Mud Australia is an Australian handmade ceramic brand founded by Shelley Simpson in 1994. To mark Mud's 30th anniversary, the brand collaborated with the London College of Communication's MA in Design for Art Direction cohort on a creative campaign that celebrated its legacy and values built over three decades.
Our campaign's concept, 'Play', explores how the instinct to experiment, collect, and imagine carries through adulthood. The work considers ceramics not only as functional objects, but as expressive forms shaped by use, colour, and personal ritual.
Across a series of still and lived-in moments, Mud's pieces move between everyday utility and abstraction, inviting interaction, reinterpretation, and individuality. Therefore, the concept of 'Play' positions Mud's ceramics as objects designed to evolve and be passed through generations, remaining open to meaning while grounded in material and form.
Part One: Still Playing
The instinct to imagine, gather, and play never really leaves us. Rooted in MUD's value of ceramics as generational heirlooms, this series traces a line between childhood tea parties and the grown-up desire to reclaim that softness.

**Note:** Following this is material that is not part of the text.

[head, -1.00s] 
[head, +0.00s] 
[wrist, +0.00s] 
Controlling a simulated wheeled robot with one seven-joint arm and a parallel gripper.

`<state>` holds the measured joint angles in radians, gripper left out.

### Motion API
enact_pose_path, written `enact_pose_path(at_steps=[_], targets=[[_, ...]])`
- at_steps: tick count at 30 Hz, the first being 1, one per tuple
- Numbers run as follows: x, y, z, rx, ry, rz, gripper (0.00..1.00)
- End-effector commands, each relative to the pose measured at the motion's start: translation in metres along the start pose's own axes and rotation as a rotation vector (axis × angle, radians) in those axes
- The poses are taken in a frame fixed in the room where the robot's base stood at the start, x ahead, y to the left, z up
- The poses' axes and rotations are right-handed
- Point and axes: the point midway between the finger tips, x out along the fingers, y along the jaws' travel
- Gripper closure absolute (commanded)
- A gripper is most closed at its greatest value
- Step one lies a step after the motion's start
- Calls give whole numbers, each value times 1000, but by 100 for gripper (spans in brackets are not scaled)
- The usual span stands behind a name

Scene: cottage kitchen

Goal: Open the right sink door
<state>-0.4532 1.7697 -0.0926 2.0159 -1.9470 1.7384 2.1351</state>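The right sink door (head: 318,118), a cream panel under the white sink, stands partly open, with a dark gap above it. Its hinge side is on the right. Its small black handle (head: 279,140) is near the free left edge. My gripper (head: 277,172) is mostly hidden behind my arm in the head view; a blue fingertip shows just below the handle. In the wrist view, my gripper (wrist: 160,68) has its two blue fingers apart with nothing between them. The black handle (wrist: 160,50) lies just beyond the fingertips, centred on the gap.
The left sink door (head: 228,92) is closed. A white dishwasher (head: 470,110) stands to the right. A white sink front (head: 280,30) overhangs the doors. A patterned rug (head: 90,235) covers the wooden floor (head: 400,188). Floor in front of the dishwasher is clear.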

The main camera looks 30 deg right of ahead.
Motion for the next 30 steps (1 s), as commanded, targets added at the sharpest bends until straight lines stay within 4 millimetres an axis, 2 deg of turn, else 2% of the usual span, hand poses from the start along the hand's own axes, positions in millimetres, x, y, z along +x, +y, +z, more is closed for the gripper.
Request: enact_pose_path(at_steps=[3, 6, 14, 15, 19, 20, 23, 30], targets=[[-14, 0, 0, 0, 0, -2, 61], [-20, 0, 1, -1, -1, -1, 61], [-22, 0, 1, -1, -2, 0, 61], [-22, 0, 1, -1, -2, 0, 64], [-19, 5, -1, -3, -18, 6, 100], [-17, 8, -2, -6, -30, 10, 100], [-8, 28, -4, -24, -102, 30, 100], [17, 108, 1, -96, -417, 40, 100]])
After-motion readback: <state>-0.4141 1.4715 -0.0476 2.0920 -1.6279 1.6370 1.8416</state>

The scene: a sun-drenched picnic. Gingham, crumpled linen, ceramics arranged with deliberate carelessness. The pieces aren't displayed, they're played with.
Colour grading was kept soft and slightly cool, with lifted blacks that give the images a hazy, memory-like quality. The ceramics carry the palette: sage, blush, slate, midnight; tones that feel at once nostalgic and considered.
Selected MUD ceramics laid out on picnic cloth, caught in the afternoon light.
Mud's ceramic water jug in colour wasabi standing on a gingham picnic blanket, grass in the background.
Holding two MUD teacups up to the face, shot from above.
Part Two: Still At The Table
Where part one sprawled across sunlit linen, this series pulls inward; to the tabletop, the close-up, the controlled scene.
The food is paper. Drawn, cut out, and propped against MUD ceramics as if the pieces themselves conjured the meal. Imagination fills the plate; the ceramics provide the context.
The colour grading shifts accordingly: warmer, moodier, more directional. Deeper shadows and a tungsten light give the images a stage-like quality, less like an afternoon memory, more like something being deliberately staged and watched.
A MUD cheese plate styled with illustrated paper props against a drawn city backdrop.
MUD plates laid out overhead with paper-cut food props, hands pretend-using the cutlery.
A MUD cup and saucer with a paper ginger teabag, pastries in a tray behind.
This project was not activated by the client.